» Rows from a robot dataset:
● ● ●
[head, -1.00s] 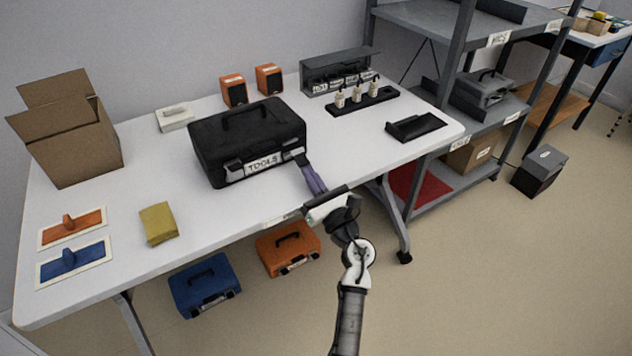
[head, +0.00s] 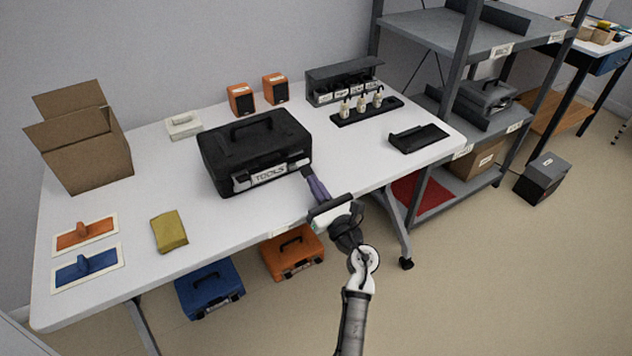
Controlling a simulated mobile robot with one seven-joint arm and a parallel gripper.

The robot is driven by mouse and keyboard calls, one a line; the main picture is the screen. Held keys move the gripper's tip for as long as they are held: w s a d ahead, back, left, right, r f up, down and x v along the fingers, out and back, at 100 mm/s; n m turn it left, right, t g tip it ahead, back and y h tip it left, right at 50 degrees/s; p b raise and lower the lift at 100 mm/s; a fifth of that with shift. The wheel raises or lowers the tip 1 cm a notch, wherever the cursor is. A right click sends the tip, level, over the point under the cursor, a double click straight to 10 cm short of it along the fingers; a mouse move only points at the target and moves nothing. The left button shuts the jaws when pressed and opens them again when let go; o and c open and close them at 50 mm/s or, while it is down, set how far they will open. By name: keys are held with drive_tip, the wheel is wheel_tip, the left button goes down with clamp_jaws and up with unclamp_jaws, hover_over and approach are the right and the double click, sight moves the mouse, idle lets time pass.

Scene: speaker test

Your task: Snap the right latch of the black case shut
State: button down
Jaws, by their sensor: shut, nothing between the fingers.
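The black case (head: 232,150) stands closed on the white table, with its handle on top and a "TOOLS" label on its front. My gripper (head: 306,172) is shut and empty, with its purple fingers pointing at the front right corner of the case. The fingertips are at or very near the right latch (head: 298,164); I cannot tell whether they touch it. The fingers partly cover that area, and whether the right latch is up or down is too small to tell. The left latch (head: 241,178) shows as a dark piece left of the label.
The white table (head: 215,228) is clear in front of the case. A yellow cloth (head: 169,231) lies to the left. A black tray (head: 418,138) and a bottle rack (head: 366,112) are to the right. Orange speakers (head: 241,99) stand behind. A grey shelf (head: 440,205) stands beyond the table's right end.

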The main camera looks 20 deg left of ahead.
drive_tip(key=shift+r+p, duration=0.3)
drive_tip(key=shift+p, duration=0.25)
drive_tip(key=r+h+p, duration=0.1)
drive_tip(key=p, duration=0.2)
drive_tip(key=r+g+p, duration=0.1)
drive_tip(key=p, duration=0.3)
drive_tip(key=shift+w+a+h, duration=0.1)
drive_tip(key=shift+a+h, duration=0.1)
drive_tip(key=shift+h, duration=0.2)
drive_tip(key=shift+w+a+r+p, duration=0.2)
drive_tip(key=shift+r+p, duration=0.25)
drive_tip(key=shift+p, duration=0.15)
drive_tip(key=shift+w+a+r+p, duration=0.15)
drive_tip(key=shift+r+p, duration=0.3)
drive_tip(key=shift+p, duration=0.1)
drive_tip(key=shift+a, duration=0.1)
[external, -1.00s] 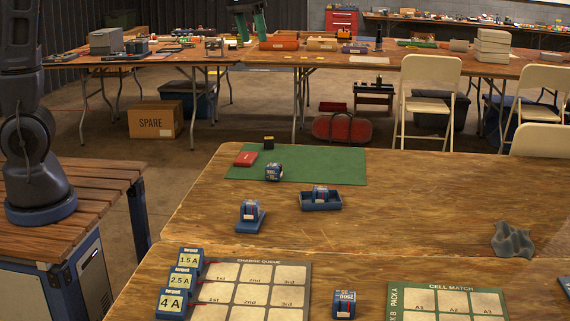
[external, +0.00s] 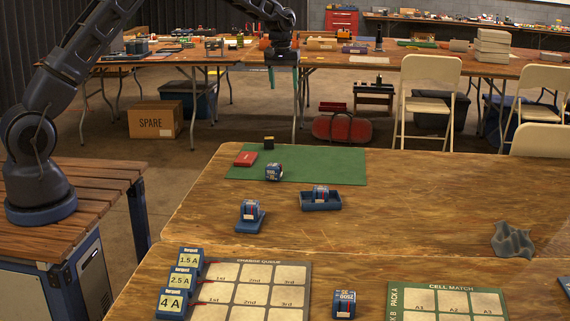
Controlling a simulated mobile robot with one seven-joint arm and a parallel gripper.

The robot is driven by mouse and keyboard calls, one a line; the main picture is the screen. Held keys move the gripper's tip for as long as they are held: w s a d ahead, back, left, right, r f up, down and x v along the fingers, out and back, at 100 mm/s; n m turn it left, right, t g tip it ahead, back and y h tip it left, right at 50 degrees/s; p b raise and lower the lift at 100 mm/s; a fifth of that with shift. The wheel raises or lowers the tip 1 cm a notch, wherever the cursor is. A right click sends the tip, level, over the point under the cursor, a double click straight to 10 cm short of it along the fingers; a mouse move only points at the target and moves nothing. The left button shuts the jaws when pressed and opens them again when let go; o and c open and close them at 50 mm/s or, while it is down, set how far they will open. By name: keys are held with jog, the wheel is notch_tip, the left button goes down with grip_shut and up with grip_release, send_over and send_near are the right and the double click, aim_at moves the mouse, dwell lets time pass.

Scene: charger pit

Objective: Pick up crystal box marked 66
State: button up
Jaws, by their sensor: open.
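I cannot read the number 66 on anything, so I cannot tell which thing is the crystal box. A small black box (external: 268,142) and a flat red box (external: 245,158) sit at the back left of the green mat (external: 310,160). My gripper (external: 275,78) hangs in the air above and behind the mat, high over the table. It is open, with nothing visible in it; one teal finger shows below the dark wrist.
Blue battery-like packs stand on the mat (external: 273,172), in a tray (external: 321,203), on a holder (external: 250,224) and near the front (external: 344,304). A grey wavy piece (external: 512,241) lies right. The table's middle right is clear.

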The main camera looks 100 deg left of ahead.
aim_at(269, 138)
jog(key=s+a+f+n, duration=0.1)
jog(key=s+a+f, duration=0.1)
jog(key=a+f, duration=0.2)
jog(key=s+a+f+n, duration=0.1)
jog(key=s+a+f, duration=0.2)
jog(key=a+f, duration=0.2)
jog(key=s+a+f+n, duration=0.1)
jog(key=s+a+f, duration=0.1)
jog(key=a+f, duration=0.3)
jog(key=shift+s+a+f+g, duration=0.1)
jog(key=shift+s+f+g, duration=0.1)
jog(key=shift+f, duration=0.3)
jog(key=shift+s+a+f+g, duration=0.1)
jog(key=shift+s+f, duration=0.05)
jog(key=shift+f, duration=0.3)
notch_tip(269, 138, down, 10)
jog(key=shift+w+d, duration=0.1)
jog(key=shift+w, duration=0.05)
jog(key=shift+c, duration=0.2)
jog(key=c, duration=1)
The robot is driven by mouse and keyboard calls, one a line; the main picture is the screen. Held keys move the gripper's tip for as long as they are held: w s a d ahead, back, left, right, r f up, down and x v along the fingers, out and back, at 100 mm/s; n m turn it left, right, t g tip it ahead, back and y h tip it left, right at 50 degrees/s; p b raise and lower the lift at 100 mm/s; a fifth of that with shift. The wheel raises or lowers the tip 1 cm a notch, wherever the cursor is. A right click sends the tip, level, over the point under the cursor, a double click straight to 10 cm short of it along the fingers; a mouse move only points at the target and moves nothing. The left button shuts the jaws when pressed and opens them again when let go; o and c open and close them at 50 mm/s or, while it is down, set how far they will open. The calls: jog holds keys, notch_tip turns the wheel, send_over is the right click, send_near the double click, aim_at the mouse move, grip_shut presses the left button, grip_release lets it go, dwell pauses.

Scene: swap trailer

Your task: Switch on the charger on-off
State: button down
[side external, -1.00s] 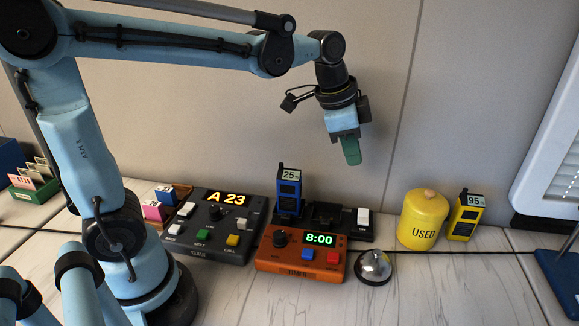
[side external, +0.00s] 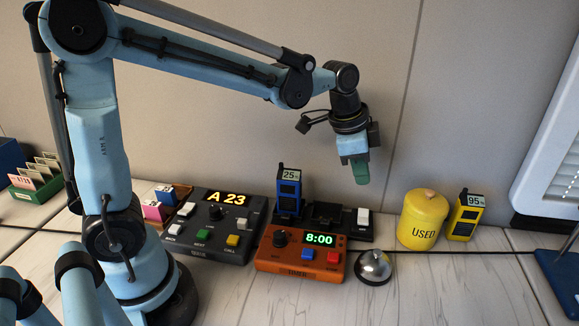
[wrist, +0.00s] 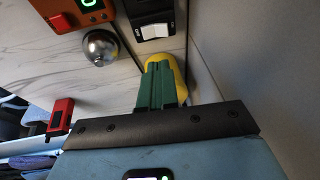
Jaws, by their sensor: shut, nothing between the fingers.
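The black charger (side external: 330,222) stands at the back of the table against the wall. A blue radio marked 25 (side external: 289,192) stands upright in its left part. Its white on-off rocker switch (side external: 362,217) is at the right end. The switch also shows in the wrist view (wrist: 155,32), near the top. My gripper (side external: 361,172) has green fingers, is shut and empty, and points down in the air above the switch end of the charger. In the wrist view the fingers (wrist: 162,84) are together, apart from the switch, and partly cover the yellow canister.
The orange timer (side external: 300,262) reading 8:00 is in front of the charger, with a silver bell (side external: 373,267) to its right. The yellow USED canister (side external: 423,220) and a yellow radio marked 95 (side external: 466,215) stand right of the switch. A dark A 23 panel (side external: 209,243) is left.

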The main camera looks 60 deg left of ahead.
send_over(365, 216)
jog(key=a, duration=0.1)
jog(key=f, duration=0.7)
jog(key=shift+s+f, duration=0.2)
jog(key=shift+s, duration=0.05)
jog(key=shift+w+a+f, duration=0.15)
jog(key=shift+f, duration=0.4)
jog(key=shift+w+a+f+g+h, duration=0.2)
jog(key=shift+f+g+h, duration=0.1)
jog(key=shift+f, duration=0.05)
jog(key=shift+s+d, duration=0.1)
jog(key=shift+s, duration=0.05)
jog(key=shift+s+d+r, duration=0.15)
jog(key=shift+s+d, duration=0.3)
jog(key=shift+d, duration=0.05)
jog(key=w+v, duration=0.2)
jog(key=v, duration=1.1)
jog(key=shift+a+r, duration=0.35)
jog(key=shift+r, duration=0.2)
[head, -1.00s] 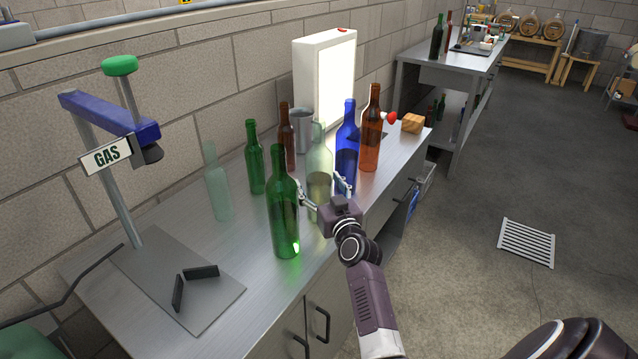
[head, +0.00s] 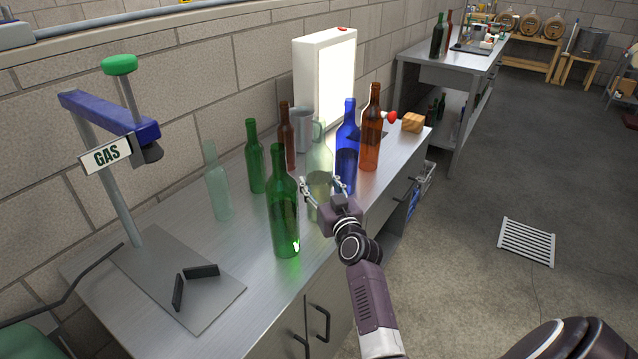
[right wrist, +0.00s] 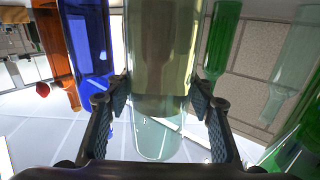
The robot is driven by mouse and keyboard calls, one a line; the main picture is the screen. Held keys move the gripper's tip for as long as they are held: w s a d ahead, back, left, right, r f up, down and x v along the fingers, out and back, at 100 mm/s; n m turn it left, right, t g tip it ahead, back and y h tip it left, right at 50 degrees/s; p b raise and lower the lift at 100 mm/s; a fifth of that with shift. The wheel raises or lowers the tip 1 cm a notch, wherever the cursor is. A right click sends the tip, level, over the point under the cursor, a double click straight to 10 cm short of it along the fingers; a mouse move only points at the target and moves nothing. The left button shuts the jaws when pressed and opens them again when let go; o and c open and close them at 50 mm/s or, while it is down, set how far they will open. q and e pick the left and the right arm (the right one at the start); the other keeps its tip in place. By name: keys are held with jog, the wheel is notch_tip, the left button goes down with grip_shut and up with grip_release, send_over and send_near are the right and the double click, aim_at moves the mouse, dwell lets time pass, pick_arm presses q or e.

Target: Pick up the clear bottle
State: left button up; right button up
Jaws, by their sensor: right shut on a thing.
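The clear bottle (head: 319,160) stands upright on the steel bench, pale and see-through, with a darker tint in part of its body. My right gripper (head: 323,184) is shut on its body from the front. In the right wrist view the bottle (right wrist: 158,60) fills the space between the two fingers of my gripper (right wrist: 157,108), whose pads lie against its sides. The fingers and wrist hide part of its lower body in the head view. My left gripper is in neither view.
A blue bottle (head: 347,150) and a brown bottle (head: 371,130) stand close on the right. Green bottles (head: 284,210) (head: 254,160), a second pale bottle (head: 217,185) and a dark brown bottle (head: 287,140) stand around. A lit panel (head: 335,80) is behind.

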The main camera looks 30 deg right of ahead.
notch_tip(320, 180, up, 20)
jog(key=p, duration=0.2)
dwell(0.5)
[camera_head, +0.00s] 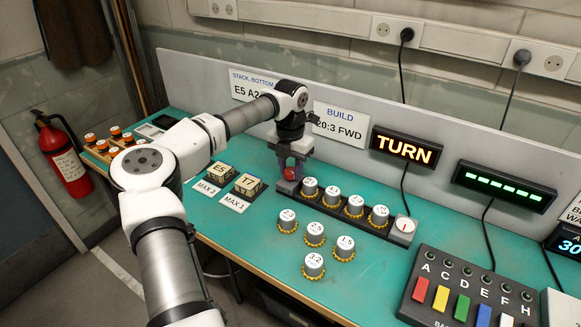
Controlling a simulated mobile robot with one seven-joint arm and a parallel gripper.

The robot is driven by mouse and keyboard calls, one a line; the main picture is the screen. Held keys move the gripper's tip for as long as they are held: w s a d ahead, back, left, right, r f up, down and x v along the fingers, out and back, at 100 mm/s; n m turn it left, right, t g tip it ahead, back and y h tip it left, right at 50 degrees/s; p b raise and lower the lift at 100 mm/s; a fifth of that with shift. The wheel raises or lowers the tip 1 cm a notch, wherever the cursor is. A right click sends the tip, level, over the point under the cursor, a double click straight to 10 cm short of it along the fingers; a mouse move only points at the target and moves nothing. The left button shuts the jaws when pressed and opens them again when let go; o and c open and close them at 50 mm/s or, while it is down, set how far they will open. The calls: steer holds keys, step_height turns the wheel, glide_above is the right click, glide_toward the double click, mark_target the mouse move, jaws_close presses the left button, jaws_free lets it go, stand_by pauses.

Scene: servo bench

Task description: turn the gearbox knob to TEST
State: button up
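The gearbox (345,212) is a dark long rail on the teal bench, with several grey numbered gears with yellow teeth standing in it. A red knob (290,175) is at its left end. My gripper (291,172) points down at that end, its fingers at the two sides of the red knob. I cannot tell whether they press on it. At the right end stands a white dial (403,228) with a small red mark. Any TEST marking is too small to read or hidden by my gripper.
A lit sign (404,148) behind the gearbox reads TURN. Loose gears (315,232) lie in front of the gearbox. Blocks E5 (220,174) and T7 (248,184) stand to the left. A button panel (465,290) is at the right. Open teal bench lies between.

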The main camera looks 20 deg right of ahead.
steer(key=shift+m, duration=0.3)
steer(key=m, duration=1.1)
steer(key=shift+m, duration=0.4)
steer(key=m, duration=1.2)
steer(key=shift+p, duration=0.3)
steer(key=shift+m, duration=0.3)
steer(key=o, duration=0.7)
● ● ●
» JOB:
Extract all lines from the material above that include the word "Scene".

» EXERCISE ANSWER:
Scene: speaker test
Scene: charger pit
Scene: swap trailer
Scene: servo bench

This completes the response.